Given the above scenario, the promoters could have negotiated with one or more such entities to buy their quota and escape the tax on the redemption proceeds. One such fund is within the larger TVS group and can be a captive buyer!
 
It is difficult to calculate the amount of the possible tax heist but assuming a 20% arbitrage on 75% of the total payout, it is a smart Rs370 crore! An interested reader may work out over how many years the company paid a cumulative tax equalling the above number!
 
To conclude, the money spent on the lawyers and the tax consultants would have a good payback if the tax authorities don't treat the scheme as a case of tax evasion under the anti-avoidance rules or if the government, sensing the potential, makes a retrospective change to the law!
 
Postscript: Someone can raise a mischievous query about whether the tax can be fully avoided if the issuer were to buy back the entire issue a few days before the redemption!
 
(Ranganathan V is a CA and CS. He has over 43 years of experience in the corporate sector and in consultancy. For 17 years, he worked as Director and Partner in Ernst & Young LLP and three years as senior advisor post-retirement handling the task of building the Chennai and Hyderabad practice of E&Y in tax and regulatory space.

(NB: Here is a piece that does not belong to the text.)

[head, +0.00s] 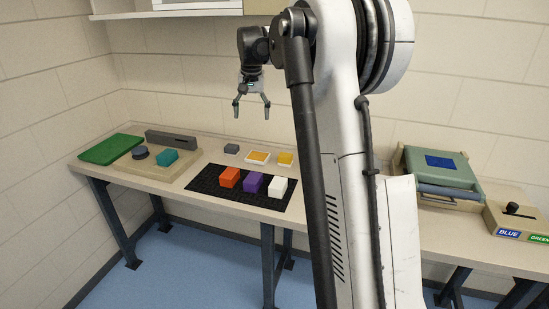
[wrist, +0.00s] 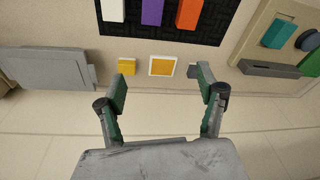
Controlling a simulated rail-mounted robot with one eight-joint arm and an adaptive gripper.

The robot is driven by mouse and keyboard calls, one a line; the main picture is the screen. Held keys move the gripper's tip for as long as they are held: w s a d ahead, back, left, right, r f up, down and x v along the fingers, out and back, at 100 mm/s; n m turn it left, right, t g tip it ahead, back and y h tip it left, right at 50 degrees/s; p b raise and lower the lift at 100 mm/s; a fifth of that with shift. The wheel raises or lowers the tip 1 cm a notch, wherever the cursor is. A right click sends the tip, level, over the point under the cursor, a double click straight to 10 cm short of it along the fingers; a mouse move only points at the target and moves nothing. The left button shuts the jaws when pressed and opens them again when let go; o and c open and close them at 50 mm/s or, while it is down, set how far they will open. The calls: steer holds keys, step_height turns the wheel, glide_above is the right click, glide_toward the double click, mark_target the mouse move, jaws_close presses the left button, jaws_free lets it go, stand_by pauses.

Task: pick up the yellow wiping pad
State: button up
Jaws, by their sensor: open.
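A small yellow block (head: 286,158), which looks like the wiping pad, lies on the bench behind the black mat. To its left is a flat white-rimmed square (head: 258,157) with a yellow-orange inside. In the wrist view the yellow block (wrist: 127,67) shows near the left fingertip, and the white-rimmed square (wrist: 163,66) shows between the fingertips. My gripper (head: 252,108) hangs open and empty, fingers down, well above the bench. Its two fingers also show spread apart in the wrist view (wrist: 164,74).
A small grey block (head: 232,149) sits left of the square. Orange (head: 230,177), purple (head: 252,183) and white (head: 278,187) blocks stand on the black mat (head: 212,189). A teal block (head: 167,157) is on the left fixture; a green press (head: 440,170) stands right.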

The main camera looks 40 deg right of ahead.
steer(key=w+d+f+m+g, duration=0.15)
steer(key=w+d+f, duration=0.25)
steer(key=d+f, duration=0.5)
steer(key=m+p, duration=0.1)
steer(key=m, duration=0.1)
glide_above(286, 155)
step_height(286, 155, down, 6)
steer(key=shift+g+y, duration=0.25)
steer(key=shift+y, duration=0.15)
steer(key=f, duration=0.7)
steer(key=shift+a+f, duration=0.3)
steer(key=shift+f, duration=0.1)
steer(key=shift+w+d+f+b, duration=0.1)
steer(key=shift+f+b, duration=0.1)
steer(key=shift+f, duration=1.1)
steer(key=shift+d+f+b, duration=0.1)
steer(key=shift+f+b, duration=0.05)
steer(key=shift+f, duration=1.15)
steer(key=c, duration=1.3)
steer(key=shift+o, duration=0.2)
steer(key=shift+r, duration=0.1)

Currently, he serves as an independent director on the board of four companies).
Comments
haresh.mergersindia
4 months ago
As far as promtors are concerned ,the holding company which is getting merged as part of the scheme already borrowed the funds and those preference shares are being cancelled.so in fact promotors stand on different fooling as compared to public shareholders.
Kamal Garg
4 months ago
Distribution of any income is treated as dividend and therefore is taxable in the hands of recipient, unlike, earlier regime, where DDT was payable on the dividend paid and then onwards, it was tax-free in the hands of the recipient. What logic the whole exercise served in beyond any body's guess. Paying short term capital gains from the promoter holding at 20% against normal 30%+++, would be a gain for the promoter group.